Bypassing the ban after you have been clearly notified of it is trespass.


That's basically what LinkedIn is arguing here. They have explicitly send hiQ a cease-and-desist letter.


> The pool cannot call the police and charge you with a felony for misusing their resources.

Once they have withdrawn permission, they can call the police and you can be charged with trespass, though that's usually a misdemeanor rather than a felony.


The website can't really kick you out though, it can only kick your agent out and you can trivially create a thousand more.

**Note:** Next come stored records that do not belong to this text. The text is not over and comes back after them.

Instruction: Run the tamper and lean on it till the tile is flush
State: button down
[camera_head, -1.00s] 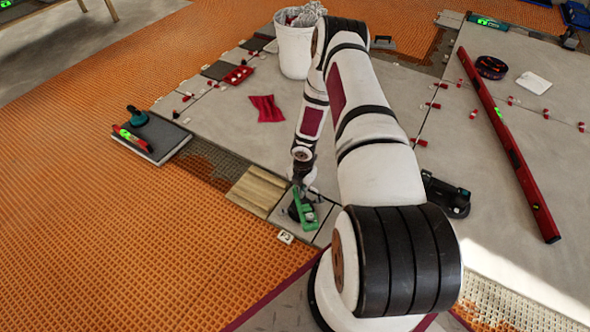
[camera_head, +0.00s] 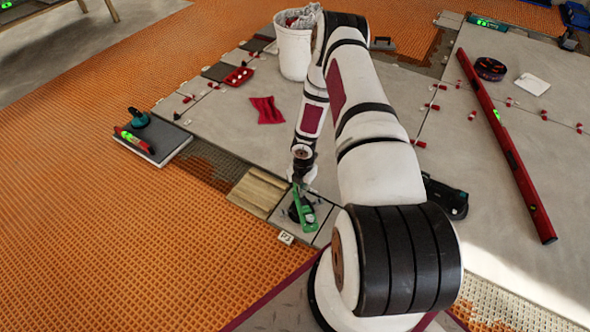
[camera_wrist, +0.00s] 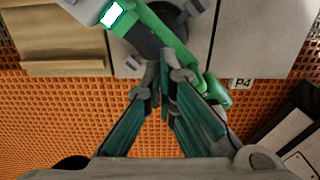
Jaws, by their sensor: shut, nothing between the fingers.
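The green-and-black tamper (camera_head: 303,210) stands on a small grey tile (camera_head: 283,218) at the edge of the tiled floor. In the wrist view the tamper's green body (camera_wrist: 180,52) runs diagonally, with a white lit display at its upper left and a dark round part behind it. My gripper (camera_wrist: 166,68) is shut, its fingertips together at the green body and holding nothing. I cannot tell whether they touch it. The tile (camera_wrist: 122,62) is partly covered by the tamper, and its height against its neighbours cannot be judged.
A P4 tag (camera_head: 286,237) lies beside the tile on the orange matting (camera_head: 120,250). Wood-look tile (camera_head: 258,190) adjoins on the left. A black case (camera_head: 446,198) is to the right.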

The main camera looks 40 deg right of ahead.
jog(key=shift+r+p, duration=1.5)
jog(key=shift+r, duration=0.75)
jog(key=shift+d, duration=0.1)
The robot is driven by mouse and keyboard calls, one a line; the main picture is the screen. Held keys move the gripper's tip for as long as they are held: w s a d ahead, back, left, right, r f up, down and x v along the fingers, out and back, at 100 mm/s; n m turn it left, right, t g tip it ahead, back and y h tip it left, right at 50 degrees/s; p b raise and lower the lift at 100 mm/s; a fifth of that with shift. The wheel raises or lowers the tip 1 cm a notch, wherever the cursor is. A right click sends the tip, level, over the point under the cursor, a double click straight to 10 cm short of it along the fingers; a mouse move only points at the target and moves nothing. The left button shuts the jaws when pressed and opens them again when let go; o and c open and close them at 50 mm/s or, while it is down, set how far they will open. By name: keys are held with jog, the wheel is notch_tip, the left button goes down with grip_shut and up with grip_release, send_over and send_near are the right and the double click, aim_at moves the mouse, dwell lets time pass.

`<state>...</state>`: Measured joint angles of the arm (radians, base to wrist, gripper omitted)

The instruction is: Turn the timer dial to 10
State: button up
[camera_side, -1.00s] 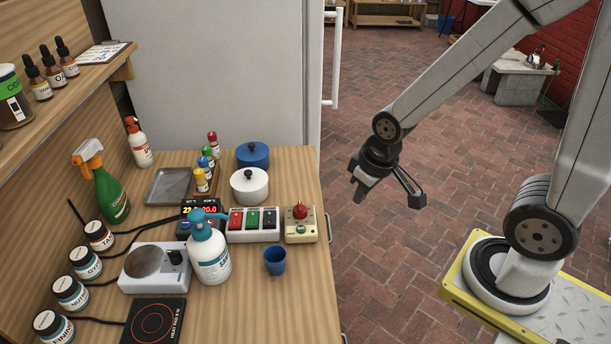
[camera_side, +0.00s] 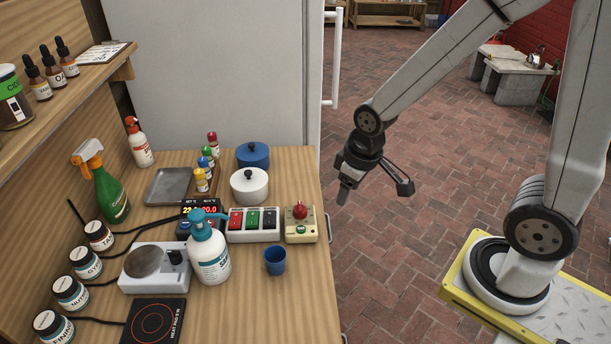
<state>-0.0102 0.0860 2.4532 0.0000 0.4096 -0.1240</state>
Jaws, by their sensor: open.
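No dial with readable timer numbers shows, so I cannot tell which control is the timer dial. A cream box with a red knob (camera_side: 300,212) and a small green button stands at the table's right edge. A white stirrer-like unit (camera_side: 152,268) has a small knob on its right part. A dark controller with a lit red display (camera_side: 200,210) is partly hidden behind a white bottle with a teal pump. My gripper (camera_side: 374,190) is open and empty, over the brick floor right of the table, apart from everything.
A white bottle with a teal pump (camera_side: 210,258), a blue cup (camera_side: 275,260) and a switch box (camera_side: 253,224) stand close together. White (camera_side: 249,188) and blue (camera_side: 253,156) pots are behind. The table's front right corner is clear.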

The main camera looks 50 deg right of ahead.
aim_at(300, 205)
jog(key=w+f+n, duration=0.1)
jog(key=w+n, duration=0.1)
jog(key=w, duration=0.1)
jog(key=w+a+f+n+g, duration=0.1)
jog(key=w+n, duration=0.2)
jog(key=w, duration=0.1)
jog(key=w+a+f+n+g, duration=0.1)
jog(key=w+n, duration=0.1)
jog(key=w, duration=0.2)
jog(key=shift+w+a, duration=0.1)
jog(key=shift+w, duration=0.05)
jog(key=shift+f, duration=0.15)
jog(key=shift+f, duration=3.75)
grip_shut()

The website can politely ask you to stop just like the pool, but it can't actually do anything if you ignore it.


Except block your IP address, or your user agent, or the pattern your software makes when it connects.

Yes, that will cause potential issues for other people, which is why they tend not to do that, but if you trivially create a thousand more agents, and potentially trigger a degradation of service, how are you different to the people who block junctions at traffic lights?

I'm not keen on inconveniencing people, and "it's not that bad" is a poor argument for doing something that someone has explicitly asked you not to do.


I think you agree with me. If someone is abusing your website, or even just doing something you've asked them not to do, you can't literally kick them out like you could in person. There's all sorts of techniques for blocking whatever they're doing, but if they're determined and your website is still accessible, they can come back.

That's why it might be reasonable for laws around this sort of thing to be different in the virtual world.


Sure they can if they know who you are, that means authorization, when L-In will put their pages behind a login they would be able to kick hiQ out.